The town is quite pretty and magical and again, exactly what you would expect when you think of New Mexico – short, clay-like buildings and bright colours and stuff that makes you happy:

Ok, so I checked “Nature stuff”, and “Eat a whole lot of spicy chili” off my list, and I decided that I wanted to spend some time getting all cultured, so I decided to stop by the Georgia O’Keeffe Museum.

So, I KNOW that everyone thinks of vaginas and vagina-related flowers when they think of Georgia O’Keeffe, but in reality, her vagina-related-flower repertoire is only a VERY SMALL part of her art and it really overshadows a lot of how TRULY AMAZING she is.
I went to the museum knowing little to nothing about her, which was a great thing, because I really learned a lot and came out with an amazing amount of respect for her.
Turns out she is BAD-ASS and a wicked-cool smart and strong lady and like, walks around with skulls and shit.

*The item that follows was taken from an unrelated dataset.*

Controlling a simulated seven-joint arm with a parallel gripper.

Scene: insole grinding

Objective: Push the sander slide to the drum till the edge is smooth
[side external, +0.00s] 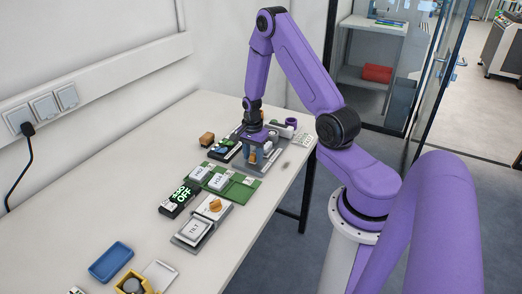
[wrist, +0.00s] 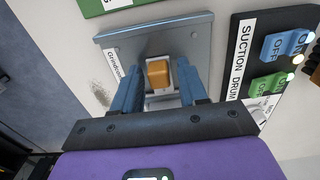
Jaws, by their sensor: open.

Her artwork does have a sexual undercurrent, which is amazing and powerful. What strong woman didn’t have struggles with gender roles and sexuality in the mid-20th century when women’s rights were in the forefront both socially and politically? Cue the vagina-flowers.
Her photographer husband, Alfred Stieglitz, took numerous, sexually suggestive pictures of her when she was young and starting out, and that image of her as a sexual being constantly overshadowed her work. People searched for sexual meaning instead of just looking at the art.
Later in life, she decided to take control of her image and invited photographers to her New Mexico home (“Ghost Ranch” – what? coolest), and her BAD-ASSERY was shown in full effect.

A lot of her artwork was focused on New Mexico and the area surrounding Santa Fe.

Being as hipstery as possible, I bought a print of the skull/flower piece below, along with another skull piece. Skulls, skulls everywhere. That’s how you know you’re cool.

As you can tell, I haven’t said “peep” about my shopping and vintage item scouring, which is very detailed and lengthy, so I’ve decided to isolate that information into a separate, SHOPPING ONLY Santa Fe post, which I’ll put up like, within the next day.
Spoiler: I bought a lot of turquoise.